### Exercise description
Return the lines below that carry the word "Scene".

---------- Available data

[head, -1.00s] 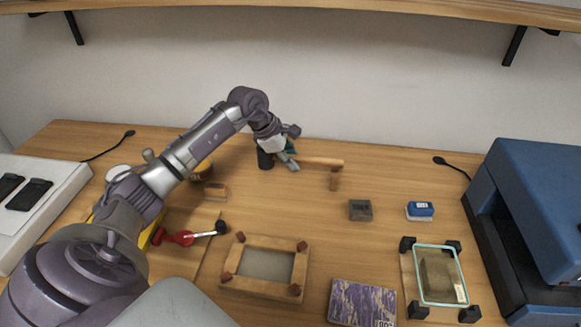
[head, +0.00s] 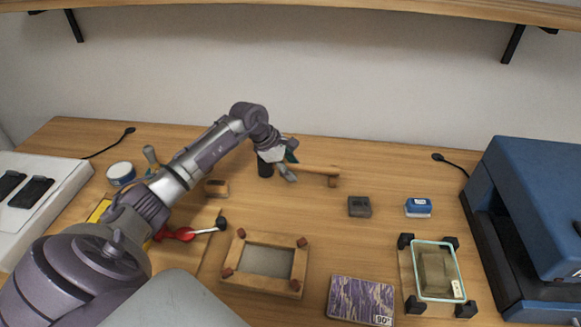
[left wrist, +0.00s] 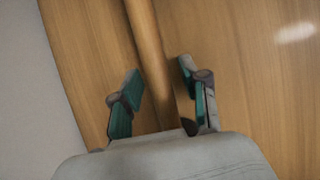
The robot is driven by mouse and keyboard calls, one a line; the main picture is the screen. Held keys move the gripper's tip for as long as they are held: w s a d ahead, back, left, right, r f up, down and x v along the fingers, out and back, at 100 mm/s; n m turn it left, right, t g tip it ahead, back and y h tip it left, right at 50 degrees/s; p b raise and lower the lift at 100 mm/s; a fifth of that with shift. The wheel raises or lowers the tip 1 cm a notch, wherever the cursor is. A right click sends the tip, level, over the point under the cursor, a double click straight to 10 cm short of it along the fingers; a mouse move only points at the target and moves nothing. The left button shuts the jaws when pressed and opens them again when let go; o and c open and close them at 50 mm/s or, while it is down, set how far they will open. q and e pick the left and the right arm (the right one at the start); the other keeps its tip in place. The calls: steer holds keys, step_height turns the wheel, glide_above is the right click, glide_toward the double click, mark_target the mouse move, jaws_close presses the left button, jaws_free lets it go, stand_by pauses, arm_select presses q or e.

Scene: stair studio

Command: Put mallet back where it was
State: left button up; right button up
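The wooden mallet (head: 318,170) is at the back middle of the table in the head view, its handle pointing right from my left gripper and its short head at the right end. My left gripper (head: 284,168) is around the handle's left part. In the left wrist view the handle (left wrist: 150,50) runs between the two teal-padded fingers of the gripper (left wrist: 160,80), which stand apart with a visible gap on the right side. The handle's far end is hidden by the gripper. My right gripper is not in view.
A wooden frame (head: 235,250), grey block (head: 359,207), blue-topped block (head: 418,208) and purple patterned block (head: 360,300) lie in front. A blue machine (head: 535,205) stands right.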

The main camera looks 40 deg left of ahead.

--------------------
---------- Available data

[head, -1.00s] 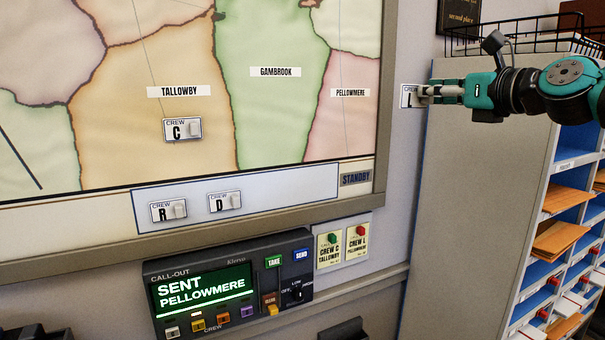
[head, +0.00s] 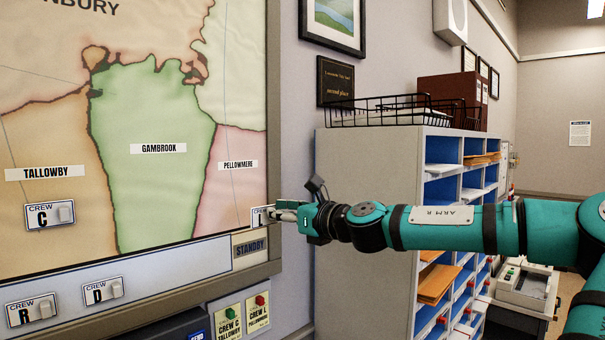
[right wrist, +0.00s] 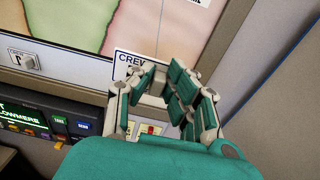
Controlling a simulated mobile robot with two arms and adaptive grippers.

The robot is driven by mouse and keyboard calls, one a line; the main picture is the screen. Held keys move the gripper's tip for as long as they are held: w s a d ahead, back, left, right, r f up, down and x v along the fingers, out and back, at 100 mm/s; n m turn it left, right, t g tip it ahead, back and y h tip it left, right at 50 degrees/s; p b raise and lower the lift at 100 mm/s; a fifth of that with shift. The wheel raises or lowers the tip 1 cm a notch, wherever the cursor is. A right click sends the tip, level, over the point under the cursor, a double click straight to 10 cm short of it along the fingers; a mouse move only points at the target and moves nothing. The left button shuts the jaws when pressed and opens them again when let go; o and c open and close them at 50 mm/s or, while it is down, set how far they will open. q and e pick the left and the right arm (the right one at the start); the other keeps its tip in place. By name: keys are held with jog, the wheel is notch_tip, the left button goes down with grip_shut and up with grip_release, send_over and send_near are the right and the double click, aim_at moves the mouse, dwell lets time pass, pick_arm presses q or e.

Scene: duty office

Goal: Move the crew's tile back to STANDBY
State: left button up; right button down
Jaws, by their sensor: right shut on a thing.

--------------------
---------- Available data

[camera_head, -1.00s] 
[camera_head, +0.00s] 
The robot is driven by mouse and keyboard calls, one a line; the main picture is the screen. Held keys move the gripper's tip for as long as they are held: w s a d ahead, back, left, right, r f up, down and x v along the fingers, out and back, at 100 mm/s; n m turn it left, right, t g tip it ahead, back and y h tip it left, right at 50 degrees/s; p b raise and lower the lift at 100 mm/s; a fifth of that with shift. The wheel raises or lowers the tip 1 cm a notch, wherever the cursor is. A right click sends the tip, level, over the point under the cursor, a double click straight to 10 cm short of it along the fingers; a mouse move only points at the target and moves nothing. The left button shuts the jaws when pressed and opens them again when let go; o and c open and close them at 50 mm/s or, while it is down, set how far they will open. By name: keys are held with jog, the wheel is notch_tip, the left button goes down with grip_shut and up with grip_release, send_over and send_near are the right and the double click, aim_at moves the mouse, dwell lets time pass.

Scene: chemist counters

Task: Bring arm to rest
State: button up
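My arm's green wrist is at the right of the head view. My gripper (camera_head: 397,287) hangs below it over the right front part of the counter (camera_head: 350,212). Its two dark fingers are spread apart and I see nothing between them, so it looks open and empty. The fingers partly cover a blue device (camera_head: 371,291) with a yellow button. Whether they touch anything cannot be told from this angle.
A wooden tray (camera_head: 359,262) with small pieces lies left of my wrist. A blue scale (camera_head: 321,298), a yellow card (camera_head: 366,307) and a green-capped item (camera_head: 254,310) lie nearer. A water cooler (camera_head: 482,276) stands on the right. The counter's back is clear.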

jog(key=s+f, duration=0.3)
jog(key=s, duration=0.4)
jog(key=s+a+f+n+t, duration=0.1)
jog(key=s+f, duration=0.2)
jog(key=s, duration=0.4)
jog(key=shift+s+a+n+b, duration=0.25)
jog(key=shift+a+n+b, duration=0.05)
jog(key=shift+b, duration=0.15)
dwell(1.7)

--------------------

### Written answer
Scene: stair studio
Scene: duty office
Scene: chemist counters

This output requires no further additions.